In Touch Investigates: Brittney Wood’s Disappearance and Why Her Mom Is Holding Out Hope for Answers

In Uncategorized
June 11, 2025

In May 2012, Brittney Wood vanished from her hometown of Mobile, Alabama. Her disappearance would soon uncover a horrifying secret lurking close to home. As the search for Brittney intensified, investigators stumbled upon a disturbing revelation, a sex abuse ring involving several members of Brittney’s family. Now, investigative reporter Kristin Thorne further explores Brittney’s disappearance as part of a new true crime video series, In Touch Investigates.

Brittney’s mother, Chessie Wood, was one of several family members charged in connection with the sex ring. Prosecutors say she was involved and charged her with child sex abuse. Wood denies any wrongdoing and says she didn’t know any of this was going on, and she ultimately pled guilty to a lesser charge of reckless endangerment. Instead, she claims to have accepted the plea deal because being in prison wasn’t going to help her find her daughter.

In Touch Investigates Brittany Wood
Peacock/YouTube

Brittney Wood

“I had been going through court for three and a half years, and my lawyer never wanted me to plead out. He was totally convinced with all his being that he’d beat this case with no problem,” Wood exclusively tells In Touch. “But I didn’t know how much longer they were going to draw it out, and I just wanted to get to the woods with my kid. So, everything else just didn’t matter. Even that at that moment, it mattered later, but at that moment, I just had to get back to find Brittney. She could be hurt; she could need help. And just every time I went to court, they’d say Reset. Reset.”
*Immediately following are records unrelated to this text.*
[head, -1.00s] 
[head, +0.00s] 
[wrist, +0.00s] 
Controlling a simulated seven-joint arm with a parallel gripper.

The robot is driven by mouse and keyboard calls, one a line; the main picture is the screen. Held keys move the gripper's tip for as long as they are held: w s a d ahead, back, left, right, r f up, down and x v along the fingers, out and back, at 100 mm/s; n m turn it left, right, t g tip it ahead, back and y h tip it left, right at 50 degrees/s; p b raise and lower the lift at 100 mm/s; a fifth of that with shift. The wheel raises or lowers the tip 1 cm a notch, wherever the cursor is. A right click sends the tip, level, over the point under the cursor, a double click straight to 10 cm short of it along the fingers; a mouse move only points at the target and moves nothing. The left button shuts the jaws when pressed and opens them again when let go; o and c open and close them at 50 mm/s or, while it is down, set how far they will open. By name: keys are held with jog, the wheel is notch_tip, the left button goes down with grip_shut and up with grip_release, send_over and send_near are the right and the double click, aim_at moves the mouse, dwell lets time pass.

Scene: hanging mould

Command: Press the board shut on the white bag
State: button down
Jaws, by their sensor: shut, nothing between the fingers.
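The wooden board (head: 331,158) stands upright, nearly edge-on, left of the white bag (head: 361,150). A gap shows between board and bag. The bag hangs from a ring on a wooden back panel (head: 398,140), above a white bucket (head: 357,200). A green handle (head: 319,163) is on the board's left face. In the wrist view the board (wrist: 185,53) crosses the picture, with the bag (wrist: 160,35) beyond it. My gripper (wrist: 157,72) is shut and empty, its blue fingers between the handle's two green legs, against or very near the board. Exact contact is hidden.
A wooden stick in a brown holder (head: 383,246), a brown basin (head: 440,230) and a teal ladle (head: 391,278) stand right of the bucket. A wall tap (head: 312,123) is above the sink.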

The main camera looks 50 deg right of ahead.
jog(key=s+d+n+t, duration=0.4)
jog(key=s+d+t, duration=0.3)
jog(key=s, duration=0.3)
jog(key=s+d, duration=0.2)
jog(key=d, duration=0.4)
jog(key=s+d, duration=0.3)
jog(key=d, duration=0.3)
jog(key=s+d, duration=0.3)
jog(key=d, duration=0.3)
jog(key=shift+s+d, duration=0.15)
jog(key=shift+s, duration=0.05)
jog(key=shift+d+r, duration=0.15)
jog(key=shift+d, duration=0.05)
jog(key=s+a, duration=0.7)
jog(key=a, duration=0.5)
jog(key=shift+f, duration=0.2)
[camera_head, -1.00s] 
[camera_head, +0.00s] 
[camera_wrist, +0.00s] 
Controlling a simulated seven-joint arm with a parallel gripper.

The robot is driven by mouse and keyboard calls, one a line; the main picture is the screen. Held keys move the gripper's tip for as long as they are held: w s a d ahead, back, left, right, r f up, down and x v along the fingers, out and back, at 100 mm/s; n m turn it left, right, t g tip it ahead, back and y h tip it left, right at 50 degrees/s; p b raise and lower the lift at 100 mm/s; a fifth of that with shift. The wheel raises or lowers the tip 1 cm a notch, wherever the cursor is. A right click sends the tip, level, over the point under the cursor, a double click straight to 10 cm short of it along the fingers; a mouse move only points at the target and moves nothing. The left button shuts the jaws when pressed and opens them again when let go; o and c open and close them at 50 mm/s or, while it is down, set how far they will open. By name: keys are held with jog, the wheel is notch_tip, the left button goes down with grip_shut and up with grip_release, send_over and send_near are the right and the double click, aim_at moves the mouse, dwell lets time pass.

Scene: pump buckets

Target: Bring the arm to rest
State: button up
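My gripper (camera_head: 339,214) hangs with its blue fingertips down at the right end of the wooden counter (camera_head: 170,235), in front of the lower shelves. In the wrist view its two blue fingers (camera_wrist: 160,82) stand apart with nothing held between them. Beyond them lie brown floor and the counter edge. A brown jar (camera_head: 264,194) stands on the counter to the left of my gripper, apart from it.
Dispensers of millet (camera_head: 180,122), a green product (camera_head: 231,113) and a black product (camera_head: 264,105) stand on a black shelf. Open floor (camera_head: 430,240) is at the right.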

She continues, “That’s all they would say. And they’d make another court date for three and a half years. So, I decided when they come to me with a plea deal, that was a misdemeanor, no probation, no fines. I walk out a free woman. I took it and I left that day, went to the gas station, put on my clothes, I went right back to the woods.”

Brittney was last seen leaving home around 7.30 p.m. wearing blue jean shorts, a blue T-shirt and white flip-flops. Cell phone records gathered by detectives handling the case would later reveal the 19-year-old was at the property of her uncle, Donnie Holland, who authorities believe was a ringleader of the abuse ring.

Ultimately, Wood believes that Brittney’s uncle murdered her. Within a day of Brittney disappearing, Holland was found with a fatal gunshot to the head. Police ruled it a suicide. Inside his car, police discovered Brittney’s cell phone battery and her handgun.

In Touch Investigates Brittany Wood
National Center for Missing & Exploited Children

Brittney Wood

In the months after the young mother vanished without a trace, nearly a dozen of her family members were arrested and some were prosecuted as part of a child sex abuse ring.

Wood says that even now, over a decade later, she’s holding out hope that they’ll find answers in Brittney’s disappearance.

“We’re still searching for her. Right now, we’re setting up another search in Styx River, and I just want to tell families, I don’t care if it’s five months or 20 years, never give up on your loved one. I always keep looking for them. They deserve it,” Wood adds.

Wood continues, explaining why they’re focusing on that particular river, “It was the last place she was seen, which I’ve watched many shows trying to figure out, trying to educate myself on how people, when they murder people, what do they do after the fact? And a lot of times they’re right where they were last seen. Number two, that’s where her uncle was staying at the moment. He had to move out of the home when the charges came out and he was staying at a friend’s house. And that house is located in Styx River.”

“I used to be one of them moms. I used to believe anything that happened to them, they would come tell me because we had such an open relationship,” Wood says. “I put trust in family where I shouldn’t have, but I was raised that family’s your family and they’re the number one people you can trust.”